Fear of the 'known' is what drives the western mindstate to 'know'. Fear nurtures insecurity. It is a kind of restlessness within the self. Many human beings feel very insecure about their place in the cosmos and on this beautiful planet. Our ego's have become so comfortable with the luxury our of higher degree of intelligence, that they would be crushed at the thought of stepping down from the pedestal of greatness we've exhalted ourselves to. We our great, no doubt, yet it is our fear and ignorance that fosters the need to prove such at the expense of other forms of life and matter. So now we trek across the planet looking for life to poke, prod, classify and label within the narrow scope of the western understanding of the universe. We are quite frankly afraid to 'not know' as if this would in anyway reduce us to a menial existance or relinquish our status as ' best knowers'. We fail to realize that the 'best knower' is he or she who knows when they know not- and not he or she who thinks they know best and really knows nothing. As human beings, we are the only creatures who wear our emotions and our ego's on our sleeves.
"Not knowing" shouldn't be despised or feared. The 'unknown' should be embraced. It should be a motivating factor to learn more and appreciate more of the universe and ourselves. It shouldn't be used as a mental construct and scapegoat to conquer and control what we don't understand. We have this sickening perspective of ourselves as either the 'greatest' thing in the universe or the smallest and most meaningless creature in the cosmos, a product of polar thinking and ultimately the prison house of the self. There needs to be a balance, an appreciable degree of equality in our understanding of our relationship with all things. This is the wisdom of the culture or way of life of our ancestors, as they sought to be in harmony with nature and the universe, and not at odds with them.
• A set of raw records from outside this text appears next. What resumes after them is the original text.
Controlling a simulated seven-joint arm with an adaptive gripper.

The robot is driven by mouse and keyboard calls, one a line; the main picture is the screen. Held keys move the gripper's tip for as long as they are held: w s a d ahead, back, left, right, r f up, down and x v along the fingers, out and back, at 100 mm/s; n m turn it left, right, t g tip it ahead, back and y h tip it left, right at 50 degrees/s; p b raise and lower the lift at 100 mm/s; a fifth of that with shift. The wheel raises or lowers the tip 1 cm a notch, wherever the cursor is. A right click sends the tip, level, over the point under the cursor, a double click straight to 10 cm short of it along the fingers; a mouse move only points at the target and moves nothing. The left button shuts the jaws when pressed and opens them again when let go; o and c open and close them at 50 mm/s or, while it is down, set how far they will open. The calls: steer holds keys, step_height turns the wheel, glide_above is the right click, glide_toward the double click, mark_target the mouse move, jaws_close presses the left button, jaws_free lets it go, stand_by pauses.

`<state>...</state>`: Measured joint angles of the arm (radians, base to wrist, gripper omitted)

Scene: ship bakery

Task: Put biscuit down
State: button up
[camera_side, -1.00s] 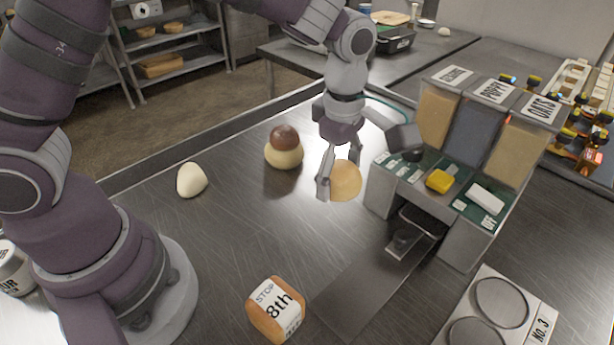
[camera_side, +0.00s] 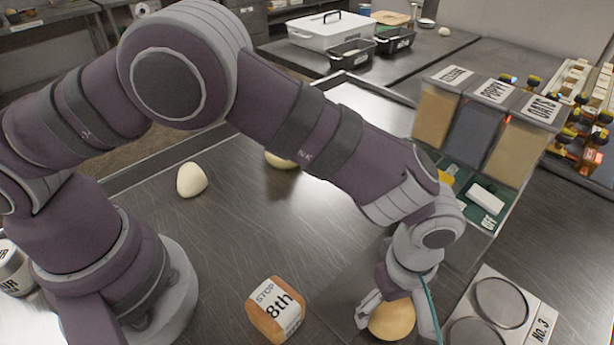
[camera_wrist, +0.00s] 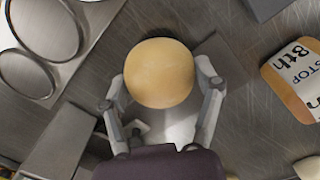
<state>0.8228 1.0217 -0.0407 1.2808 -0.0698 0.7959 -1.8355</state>
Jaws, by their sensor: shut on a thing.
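The biscuit, a round tan ball-like piece (camera_side: 392,321), is between the two fingers of my gripper (camera_side: 398,326) at the lower right of the side view. In the wrist view the biscuit (camera_wrist: 160,72) sits between the fingertips of my gripper (camera_wrist: 161,82), one finger on each side. My gripper is shut on it. The biscuit is low over the metal counter, left of the No. 3 tray (camera_side: 544,328). I cannot tell whether it touches the counter.
An orange block marked "STOP 8th" (camera_side: 276,310) stands left of my gripper. The topping dispenser (camera_side: 470,125) stands behind. A white dough ball (camera_side: 191,180) lies at left; another pale piece (camera_side: 281,160) is mostly hidden by my arm.

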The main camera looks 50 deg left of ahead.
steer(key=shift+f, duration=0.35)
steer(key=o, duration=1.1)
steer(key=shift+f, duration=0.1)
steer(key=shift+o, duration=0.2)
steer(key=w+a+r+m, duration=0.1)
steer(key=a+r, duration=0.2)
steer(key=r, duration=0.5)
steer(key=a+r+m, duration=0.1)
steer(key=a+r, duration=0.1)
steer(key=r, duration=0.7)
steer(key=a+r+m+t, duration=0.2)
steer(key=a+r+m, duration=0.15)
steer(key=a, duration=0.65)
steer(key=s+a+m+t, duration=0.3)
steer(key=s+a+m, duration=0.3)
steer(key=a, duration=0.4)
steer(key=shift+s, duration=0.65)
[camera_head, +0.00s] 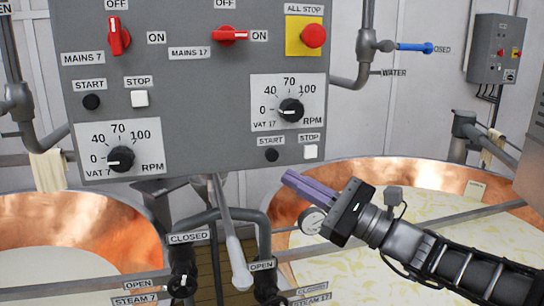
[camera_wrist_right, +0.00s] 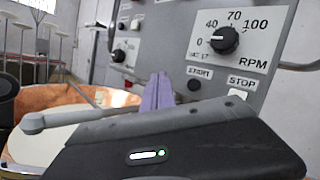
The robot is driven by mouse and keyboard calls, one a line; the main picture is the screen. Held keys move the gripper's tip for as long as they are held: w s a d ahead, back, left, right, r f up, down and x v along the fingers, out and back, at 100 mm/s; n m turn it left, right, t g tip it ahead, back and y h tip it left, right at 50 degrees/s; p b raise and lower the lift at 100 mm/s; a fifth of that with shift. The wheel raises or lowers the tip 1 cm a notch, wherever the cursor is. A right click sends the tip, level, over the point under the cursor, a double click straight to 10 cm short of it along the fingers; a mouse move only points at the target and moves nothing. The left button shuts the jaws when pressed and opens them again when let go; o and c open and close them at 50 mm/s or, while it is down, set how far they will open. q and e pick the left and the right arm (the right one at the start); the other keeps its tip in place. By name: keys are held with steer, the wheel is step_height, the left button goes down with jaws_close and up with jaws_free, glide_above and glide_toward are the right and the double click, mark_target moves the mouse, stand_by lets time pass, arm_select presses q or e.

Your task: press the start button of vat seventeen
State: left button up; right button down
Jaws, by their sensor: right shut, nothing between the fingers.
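The start button of vat seventeen (camera_head: 271,155) is a small black round button under the START label, low on the grey panel (camera_head: 200,75). It also shows in the wrist view (camera_wrist_right: 194,85). The white stop button (camera_head: 310,152) is just to its right. My right gripper (camera_head: 288,179) is shut and empty, its purple fingertips a little below and right of the start button in the head view. I see no contact with the panel. In the wrist view the fingertips (camera_wrist_right: 162,80) appear left of the button. My left gripper is not in view.
The red mains 17 switch (camera_head: 230,36) points to ON; the mains 7 switch (camera_head: 119,36) is upright. The vat 17 dial (camera_head: 291,110) sits above the buttons. A red all-stop button (camera_head: 313,36) is top right.

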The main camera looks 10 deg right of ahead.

Western thought has pushed us into a race to preserve our state of comfort and luxury, that which was fostered from technology. It has searched the planet and cosmos to attempt to understand it's form and functions, only to then attempt to deconstruct and manipulate it for man's own selfish benefit, that is, to preserve this self assumed position of dominance and to prolong this rule by prolonging both civilizations existance on a whole, and our individual existances'. Yet, all things physical have a beginning and an ending. This self assumed dominance has become familiar to us and to such a degree that it is all that we 'know', since it is all that we have witnessed since the dawn of the 'west'. So we have come to accept it and expect it. Any perspective of humanity outside of this narrow vision is foreign and 'unknown', and makes us feel insecure.
Fear, as insecurity, breeds insides of us because we have become resistant to 'change', to the fluidity of life and the mathematics of the universe. We become hardwired into social conditions which influence our perspective of the world. This stunted perspective affects our ability to appreciate what we are able to receive from the unknown, the information we collect, as it is so often only used to protect our current state of existance and buffer any threats to our emotional and psychological stability. Of course, these social conditions are what allows us to find comfort in our economic and cultural status within a society and has become what is most important us and ultimately what is the most worth preserving. Not life itself, but life as we 'want' to experience it. For the average person, there becomes no interest in 'knowing' anything outside of these conditions which creates distances between oneself and the world around them, distances which are likes gaps that become filled in with fear.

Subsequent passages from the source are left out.